Tidal’s only apparent purpose is to use streaming as another brand marketing avenue for super-wealthy artists who already have tip-of-the-tongue, top-of-mind name recognition. Stratospherically successful artists (Jay-Z, Taylor Swift) need neither profit to fund their work, nor recognition of their skill, nor do they need fame from new fans to fuel interest and gain visibility. The stated purpose of Tidal is at variance with the multi-millionaires pretending to represent the “little guy”. We see cracks in the shimmering facade due to their reluctance/refusal to divulge details about their revenue model in regard to paying artists.

Jay-Z does say many of the right things, though. And so do politicians around election time. I don’t pretend to know his motives, but if you look at how the available facts fit, there is an incongruity that’s hard to ignore.

Another key difference here would be to attract truly “indie” artists who may not be tied up in artist management issues. This could remove the unnecessary mass of middlemen, as well as the intellectual property gouging artist throat-cutting that was par for the course in the pre-digital era. All of that becomes superfluous when the artist can connect directly with the consumer.

In order for artists (of all kinds) to truly become independent, they/we need to own the rights to our work.

A “fair-pay” approach like this one puts all terms and conditions upfront and in central view, no hype or shifty tactics required.

With the creation of a new music service that benefits artists who are already ridiculously rich, here’s an alternative idea:

Create a streaming service for independent music.

Here’s the idea:

– there is a massive number of sites that review indie music, right? So why not bring their reviews together and create a “metacritic”-type site that initially serves music based on the average review score.

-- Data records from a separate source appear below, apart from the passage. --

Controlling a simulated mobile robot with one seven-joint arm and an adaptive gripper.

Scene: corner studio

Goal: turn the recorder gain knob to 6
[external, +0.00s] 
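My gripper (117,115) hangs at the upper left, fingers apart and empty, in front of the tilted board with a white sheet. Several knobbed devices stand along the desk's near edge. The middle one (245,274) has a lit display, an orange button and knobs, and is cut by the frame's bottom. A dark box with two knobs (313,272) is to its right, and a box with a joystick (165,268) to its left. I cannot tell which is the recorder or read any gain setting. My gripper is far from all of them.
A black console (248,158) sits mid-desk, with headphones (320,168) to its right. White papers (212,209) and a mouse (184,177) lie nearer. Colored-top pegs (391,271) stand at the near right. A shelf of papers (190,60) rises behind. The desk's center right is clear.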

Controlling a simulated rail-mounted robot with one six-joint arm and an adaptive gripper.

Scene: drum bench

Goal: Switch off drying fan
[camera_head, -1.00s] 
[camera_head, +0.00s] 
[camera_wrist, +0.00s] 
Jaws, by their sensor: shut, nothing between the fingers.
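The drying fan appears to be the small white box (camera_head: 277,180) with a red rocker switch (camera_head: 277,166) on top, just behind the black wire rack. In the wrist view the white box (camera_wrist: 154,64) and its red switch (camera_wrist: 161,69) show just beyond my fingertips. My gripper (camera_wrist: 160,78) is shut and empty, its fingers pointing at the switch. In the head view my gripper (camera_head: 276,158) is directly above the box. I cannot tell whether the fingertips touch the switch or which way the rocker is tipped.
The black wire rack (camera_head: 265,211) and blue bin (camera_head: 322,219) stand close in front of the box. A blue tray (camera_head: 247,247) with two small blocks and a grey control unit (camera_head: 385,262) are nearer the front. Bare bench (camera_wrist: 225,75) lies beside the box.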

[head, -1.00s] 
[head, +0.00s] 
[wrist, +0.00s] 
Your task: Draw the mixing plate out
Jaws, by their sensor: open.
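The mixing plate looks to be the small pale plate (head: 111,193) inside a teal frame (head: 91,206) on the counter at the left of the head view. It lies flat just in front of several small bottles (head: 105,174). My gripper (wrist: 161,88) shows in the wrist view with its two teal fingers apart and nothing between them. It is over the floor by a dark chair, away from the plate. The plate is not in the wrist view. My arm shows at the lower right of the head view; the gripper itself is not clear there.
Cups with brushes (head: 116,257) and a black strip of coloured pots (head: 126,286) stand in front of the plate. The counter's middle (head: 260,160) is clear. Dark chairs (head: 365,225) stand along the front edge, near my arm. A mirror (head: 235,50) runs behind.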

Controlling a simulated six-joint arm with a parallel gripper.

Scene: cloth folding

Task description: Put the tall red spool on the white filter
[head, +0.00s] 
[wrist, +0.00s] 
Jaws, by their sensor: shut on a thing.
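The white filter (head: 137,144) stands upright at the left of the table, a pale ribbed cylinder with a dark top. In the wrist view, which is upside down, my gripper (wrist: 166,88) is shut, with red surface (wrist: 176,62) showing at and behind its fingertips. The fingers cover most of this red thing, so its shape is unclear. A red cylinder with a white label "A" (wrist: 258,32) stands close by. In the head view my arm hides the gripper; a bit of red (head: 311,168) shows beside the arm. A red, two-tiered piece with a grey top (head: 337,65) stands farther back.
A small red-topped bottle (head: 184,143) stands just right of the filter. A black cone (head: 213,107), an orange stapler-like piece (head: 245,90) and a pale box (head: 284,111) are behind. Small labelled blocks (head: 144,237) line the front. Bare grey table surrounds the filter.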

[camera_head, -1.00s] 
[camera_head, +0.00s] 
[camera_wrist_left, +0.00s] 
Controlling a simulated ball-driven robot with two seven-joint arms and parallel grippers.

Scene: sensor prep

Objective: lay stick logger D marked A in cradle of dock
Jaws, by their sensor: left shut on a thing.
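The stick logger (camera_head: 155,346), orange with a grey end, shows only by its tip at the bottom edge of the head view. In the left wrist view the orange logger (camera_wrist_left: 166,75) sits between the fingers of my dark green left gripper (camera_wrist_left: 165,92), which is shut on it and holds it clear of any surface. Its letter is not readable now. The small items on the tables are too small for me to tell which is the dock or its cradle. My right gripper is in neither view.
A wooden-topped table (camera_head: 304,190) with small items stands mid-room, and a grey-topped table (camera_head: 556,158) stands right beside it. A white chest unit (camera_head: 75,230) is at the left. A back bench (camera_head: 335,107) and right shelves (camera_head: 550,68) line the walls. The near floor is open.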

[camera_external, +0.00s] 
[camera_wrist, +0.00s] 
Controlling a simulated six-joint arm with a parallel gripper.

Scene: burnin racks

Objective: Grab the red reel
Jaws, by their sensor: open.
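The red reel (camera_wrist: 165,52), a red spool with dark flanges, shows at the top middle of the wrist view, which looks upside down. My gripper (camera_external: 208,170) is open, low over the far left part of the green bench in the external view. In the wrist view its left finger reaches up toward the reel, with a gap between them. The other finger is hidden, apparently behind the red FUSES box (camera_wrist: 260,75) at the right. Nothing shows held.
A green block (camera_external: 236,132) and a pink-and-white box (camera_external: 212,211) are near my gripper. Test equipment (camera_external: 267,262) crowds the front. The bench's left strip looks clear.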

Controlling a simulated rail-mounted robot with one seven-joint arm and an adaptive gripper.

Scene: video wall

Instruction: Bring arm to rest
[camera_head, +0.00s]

As listeners have a chance to listen (or not), the number of plays on the site can take over as the main scoring mechanism.

– the creators of the service can start out by getting paid a decent salary, but nothing exorbitant. As the service picks up steam, the revenues go to the artists until all artists receive 80% (or whatever is agreed on) of revenues from their music. Beyond that, the site keeps the money as profit. This ensures that artists get paid _before_ the site makes any large amount of profit, rather than the site being based on pimping its artists and giving them left-overs.

I’m not sure if anyone has done anything like this, but if they have, I’d gladly support it. If not, I hope you steal this idea — or better yet, several people can steal it and create an alternative indie music industry on the Internet that actually pays musicians first.

The real question is: how do we eliminate middlemen and create a technology that is fair to the artist — in a way that is transparent to the extent that the artist also feels that their compensation is fair?

Neither Spotify nor the other streaming music services have done that to any satisfactory degree. That’s why this idea matters.